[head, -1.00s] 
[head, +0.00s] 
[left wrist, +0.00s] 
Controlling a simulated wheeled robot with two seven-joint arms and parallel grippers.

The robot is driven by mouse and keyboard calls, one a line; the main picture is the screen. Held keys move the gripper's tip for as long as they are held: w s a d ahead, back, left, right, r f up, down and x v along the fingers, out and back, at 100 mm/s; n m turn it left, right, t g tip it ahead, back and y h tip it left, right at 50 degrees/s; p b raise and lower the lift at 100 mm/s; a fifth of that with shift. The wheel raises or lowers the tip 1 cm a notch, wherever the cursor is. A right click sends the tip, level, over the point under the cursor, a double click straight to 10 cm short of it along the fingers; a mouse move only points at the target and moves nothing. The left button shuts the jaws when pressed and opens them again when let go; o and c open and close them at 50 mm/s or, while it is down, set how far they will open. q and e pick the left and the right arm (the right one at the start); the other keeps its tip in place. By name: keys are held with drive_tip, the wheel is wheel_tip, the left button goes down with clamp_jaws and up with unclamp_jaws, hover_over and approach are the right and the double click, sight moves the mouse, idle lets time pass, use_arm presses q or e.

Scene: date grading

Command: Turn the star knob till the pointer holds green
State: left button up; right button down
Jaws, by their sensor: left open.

**Given exercise**:
Only the lines from the first line of the material above through the line that contains "Scene: date grading" should be quoted, each one exactly.

**Response to this task**:
[head, -1.00s] 
[head, +0.00s] 
[left wrist, +0.00s] 
Controlling a simulated wheeled robot with two seven-joint arms and parallel grippers.

The robot is driven by mouse and keyboard calls, one a line; the main picture is the screen. Held keys move the gripper's tip for as long as they are held: w s a d ahead, back, left, right, r f up, down and x v along the fingers, out and back, at 100 mm/s; n m turn it left, right, t g tip it ahead, back and y h tip it left, right at 50 degrees/s; p b raise and lower the lift at 100 mm/s; a fifth of that with shift. The wheel raises or lowers the tip 1 cm a notch, wherever the cursor is. A right click sends the tip, level, over the point under the cursor, a double click straight to 10 cm short of it along the fingers; a mouse move only points at the target and moves nothing. The left button shuts the jaws when pressed and opens them again when let go; o and c open and close them at 50 mm/s or, while it is down, set how far they will open. q and e pick the left and the right arm (the right one at the start); the other keeps its tip in place. By name: keys are held with drive_tip, the wheel is wheel_tip, the left button goes down with clamp_jaws and up with unclamp_jaws, hover_over and approach are the right and the double click, sight moves the mouse, idle lets time pass, use_arm presses q or e.

Scene: date grading

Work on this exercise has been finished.